**Direction:**
Every line of the material is to be quoted verbatim, minus the pictures.

**Provided material:**
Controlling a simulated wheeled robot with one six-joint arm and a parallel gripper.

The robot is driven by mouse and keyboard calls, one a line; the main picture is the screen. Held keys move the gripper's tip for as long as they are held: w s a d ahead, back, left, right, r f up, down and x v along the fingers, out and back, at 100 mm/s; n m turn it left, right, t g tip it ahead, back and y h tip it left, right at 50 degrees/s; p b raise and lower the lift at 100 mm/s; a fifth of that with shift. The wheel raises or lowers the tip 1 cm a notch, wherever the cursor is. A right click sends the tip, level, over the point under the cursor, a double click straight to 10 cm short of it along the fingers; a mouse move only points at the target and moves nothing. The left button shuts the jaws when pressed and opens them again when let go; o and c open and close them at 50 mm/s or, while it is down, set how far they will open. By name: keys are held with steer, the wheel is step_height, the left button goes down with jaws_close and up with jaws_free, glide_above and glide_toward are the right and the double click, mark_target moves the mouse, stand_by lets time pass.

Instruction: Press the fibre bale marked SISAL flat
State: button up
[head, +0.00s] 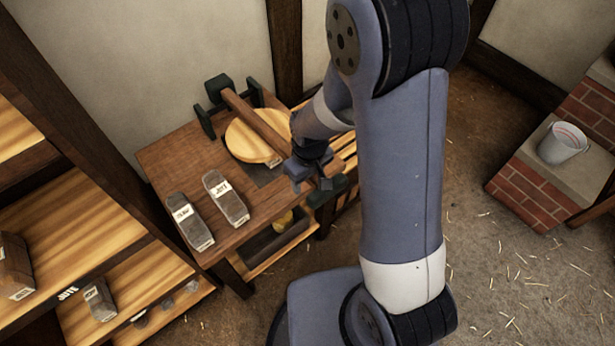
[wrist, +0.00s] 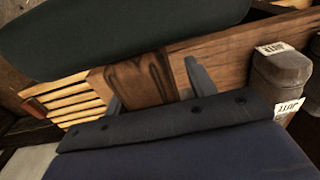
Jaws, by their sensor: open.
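Two dark bales lie on the wooden bench (head: 165,158). The right one is the JUTE bale (head: 226,198); the left bale's label (head: 183,213) is too small to read surely. The press has a round pale wooden plate (head: 243,142) under a wooden lever (head: 245,110) between dark green brackets. My gripper (head: 315,178) is open at the lever's near end. In the wrist view, its fingers (wrist: 150,82) stand either side of brown wood, apparently the lever's end. A JUTE bale (wrist: 280,80) shows at the right there.
Shelves at the left hold more bales (head: 100,299), including a dark one (head: 14,268) at the edge. A white bucket (head: 562,142) stands on brickwork at the right. The straw-strewn floor between is open.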

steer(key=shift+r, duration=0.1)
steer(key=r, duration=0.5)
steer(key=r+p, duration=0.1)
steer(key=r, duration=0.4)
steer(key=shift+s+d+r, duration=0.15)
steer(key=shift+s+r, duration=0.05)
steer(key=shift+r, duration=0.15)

**Written solution:**
Controlling a simulated wheeled robot with one six-joint arm and a parallel gripper.

The robot is driven by mouse and keyboard calls, one a line; the main picture is the screen. Held keys move the gripper's tip for as long as they are held: w s a d ahead, back, left, right, r f up, down and x v along the fingers, out and back, at 100 mm/s; n m turn it left, right, t g tip it ahead, back and y h tip it left, right at 50 degrees/s; p b raise and lower the lift at 100 mm/s; a fifth of that with shift. The wheel raises or lowers the tip 1 cm a notch, wherever the cursor is. A right click sends the tip, level, over the point under the cursor, a double click straight to 10 cm short of it along the fingers; a mouse move only points at the target and moves nothing. The left button shuts the jaws when pressed and opens them again when let go; o and c open and close them at 50 mm/s or, while it is down, set how far they will open. By name: keys are held with steer, the wheel is step_height, the left button goes down with jaws_close and up with jaws_free, glide_above and glide_toward are the right and the double click, mark_target moves the mouse, stand_by lets time pass.

Instruction: Press the fibre bale marked SISAL flat
State: button up
[head, +0.00s] 
[wrist, +0.00s] 
Jaws, by their sensor: open.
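Two dark bales lie on the wooden bench (head: 165,158). The right one is the JUTE bale (head: 226,198); the left bale's label (head: 183,213) is too small to read surely. The press has a round pale wooden plate (head: 243,142) under a wooden lever (head: 245,110) between dark green brackets. My gripper (head: 315,178) is open at the lever's near end. In the wrist view, its fingers (wrist: 150,82) stand either side of brown wood, apparently the lever's end. A JUTE bale (wrist: 280,80) shows at the right there.
Shelves at the left hold more bales (head: 100,299), including a dark one (head: 14,268) at the edge. A white bucket (head: 562,142) stands on brickwork at the right. The straw-strewn floor between is open.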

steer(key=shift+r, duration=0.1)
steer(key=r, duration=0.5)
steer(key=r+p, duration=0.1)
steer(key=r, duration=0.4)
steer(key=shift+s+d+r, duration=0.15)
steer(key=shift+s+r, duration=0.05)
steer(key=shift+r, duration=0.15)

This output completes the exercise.